Picovoice speech-to-text brings cloud-level accuracy to edge devices

September 3, 2019 (VANCOUVER, BRITISH COLUMBIA) - Picovoice speech-to-text brings cloud-level accuracy to edge devices.

Picovoice, a Canadian AI startup, has developed the world’s first real-time speech recognition engine that can run offline anywhere, from a $5 Raspberry Pi Zero to within a web browser.

Voice user interfaces have flourished backed by cloud-based Speech recognition services. Despite the ubiquity of speech-enabled devices, processing speech in the cloud has raised major privacy concerns with the uploading and handling of personal voice data. Cloud speech recognition also has fundamental limitations in terms of latency, reliability, and cost-effectiveness at scale.

Offline speech recognition has the potential to address these issues by eliminating the need for connectivity and tapping into readily available compute resources on billions of devices. Alas, the computational cost of speech recognition algorithms to date has made it impossible to get comparable accuracy on an edge device.

Picovoice has developed deep learning technology specifically designed to run speech recognition efficiently on commodity hardware with limited compute resources. Its bespoke voice AI technology enables Picovoice to run real-time speech-to-text on a $5 Raspberry Pi Zero or locally within a web browser. This lowers latency and cost while respecting user privacy by not requiring their speech data to leave their device.

“Edge-based voice recognition is the next natural step in the architectural evolution of voice interfaces. A similar trend has already transformed the architecture of web applications, shifting functionality from servers to browsers. This has assisted in building applications that are responsive, context-aware, and scalable. I believe voice as an interface will go through the same evolution,” Alireza Kenarsari, Picovoice founder, said.

He added: “Some consider speech recognition a solved problem. That might be true if you have infinite compute resources. Limited compute resources available on edge devices is the main hindrance for making voice AI private, responsive, and cost-effective. Picovoice’s charter is to accelerate the transition to the edge. In doing so we had to revisit and question current approaches to speech recognition and develop new paradigms for applying deep learning.”

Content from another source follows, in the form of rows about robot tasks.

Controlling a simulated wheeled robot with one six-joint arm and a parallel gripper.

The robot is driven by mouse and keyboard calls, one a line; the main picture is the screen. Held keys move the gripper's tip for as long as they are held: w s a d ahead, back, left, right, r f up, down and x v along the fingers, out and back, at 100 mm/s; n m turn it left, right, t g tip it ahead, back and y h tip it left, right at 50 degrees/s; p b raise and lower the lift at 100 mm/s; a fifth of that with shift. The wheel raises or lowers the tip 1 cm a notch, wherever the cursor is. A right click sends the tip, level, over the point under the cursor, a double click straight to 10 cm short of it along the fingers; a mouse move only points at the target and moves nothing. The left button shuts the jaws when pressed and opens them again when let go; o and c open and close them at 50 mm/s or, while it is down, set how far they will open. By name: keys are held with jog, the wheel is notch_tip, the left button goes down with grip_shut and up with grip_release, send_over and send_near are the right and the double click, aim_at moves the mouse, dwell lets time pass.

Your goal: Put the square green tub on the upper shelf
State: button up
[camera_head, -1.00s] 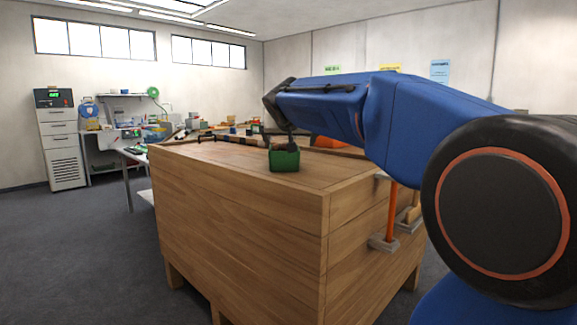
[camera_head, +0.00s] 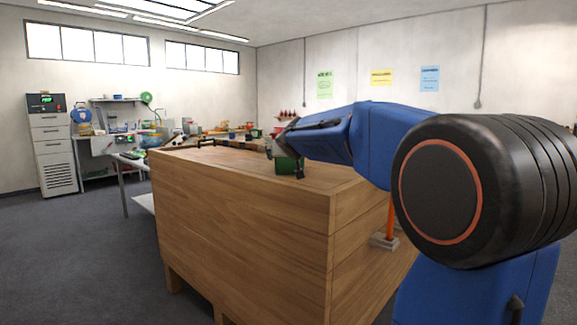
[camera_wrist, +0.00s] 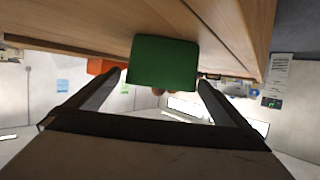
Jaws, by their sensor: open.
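The square green tub (camera_head: 287,164) stands on top of the large wooden crate, near its far side. It also shows in the wrist view (camera_wrist: 163,62), upside down, between the finger ends. My gripper (camera_head: 294,166) is open beside and around the tub, with a dark finger in front of its right side. In the wrist view my gripper (camera_wrist: 160,78) has one finger at each side of the tub, with small gaps visible. Whether either finger touches it I cannot tell. A narrow wall shelf (camera_head: 114,100) shows above the bench at the back left.
The wooden crate (camera_head: 245,225) fills the middle, its near top bare. A cluttered bench (camera_head: 105,140) and a grey cabinet (camera_head: 52,145) stand at the back left. An orange object (camera_wrist: 101,66) lies beyond the crate. Grey floor (camera_head: 85,245) is free at left.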

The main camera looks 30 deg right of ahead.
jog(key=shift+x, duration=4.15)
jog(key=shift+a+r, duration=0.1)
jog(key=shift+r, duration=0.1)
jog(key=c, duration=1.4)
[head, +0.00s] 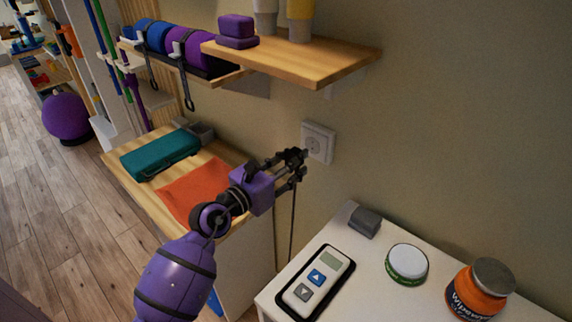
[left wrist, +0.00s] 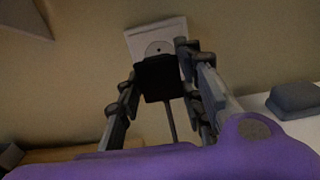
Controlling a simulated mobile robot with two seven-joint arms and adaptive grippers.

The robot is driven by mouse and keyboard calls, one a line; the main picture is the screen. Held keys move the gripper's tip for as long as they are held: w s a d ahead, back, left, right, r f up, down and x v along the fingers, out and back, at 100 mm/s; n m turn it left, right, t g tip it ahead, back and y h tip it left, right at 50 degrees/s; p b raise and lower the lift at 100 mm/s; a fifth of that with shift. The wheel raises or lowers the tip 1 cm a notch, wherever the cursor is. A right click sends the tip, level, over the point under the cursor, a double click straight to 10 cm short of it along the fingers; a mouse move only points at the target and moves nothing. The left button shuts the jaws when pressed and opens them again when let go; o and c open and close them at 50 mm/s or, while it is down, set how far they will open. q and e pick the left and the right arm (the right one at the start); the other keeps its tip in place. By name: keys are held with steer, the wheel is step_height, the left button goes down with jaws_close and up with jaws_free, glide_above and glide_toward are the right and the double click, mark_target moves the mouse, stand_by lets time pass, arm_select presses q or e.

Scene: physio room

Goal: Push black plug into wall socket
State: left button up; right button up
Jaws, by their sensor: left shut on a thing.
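The white wall socket (head: 318,143) is on the wall above the gap between the wooden table and the white cabinet. My left gripper (head: 297,165) is just in front of it, a little to its left and below in the head view. In the left wrist view the gripper (left wrist: 160,90) is shut on the black plug (left wrist: 158,78), with a finger on each side. The plug covers the lower part of the socket (left wrist: 157,42) there. A dark cable hangs down from the plug. I cannot tell whether the plug touches the socket. My right gripper is not in view.
A wooden shelf (head: 320,62) juts out above the socket. The white cabinet (head: 355,285) at the lower right holds a remote (head: 318,283), a grey block (head: 364,222), a round tin (head: 407,263) and an orange tub (head: 477,290). A teal case (head: 160,153) lies on the wooden table.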

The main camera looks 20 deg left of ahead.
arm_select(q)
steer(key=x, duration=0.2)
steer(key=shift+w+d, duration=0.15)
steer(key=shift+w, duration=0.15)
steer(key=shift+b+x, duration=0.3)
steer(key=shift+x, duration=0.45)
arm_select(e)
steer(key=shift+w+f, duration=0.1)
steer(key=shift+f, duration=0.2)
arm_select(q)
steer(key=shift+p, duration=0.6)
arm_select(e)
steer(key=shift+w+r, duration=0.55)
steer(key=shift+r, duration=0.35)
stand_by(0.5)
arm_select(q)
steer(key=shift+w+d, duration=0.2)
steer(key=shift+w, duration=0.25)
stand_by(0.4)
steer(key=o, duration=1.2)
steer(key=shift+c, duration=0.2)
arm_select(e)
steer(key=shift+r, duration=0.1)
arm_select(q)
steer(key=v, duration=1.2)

Picovoice routinely publishes open-source benchmarks for their products including their recent speech-to-text engine. The benchmarks indicate that the software is matching the accuracy of major cloud providers such as Google and Amazon while running locally on a small embedded device.

Picovoice software is used by dozens of enterprise licensees, including Fortune 500 companies. LG, Whirlpool, and Local Motors are among those that they can mention. Picovoice technology has already received immense interest from enterprises who are trying to push AI to the edge.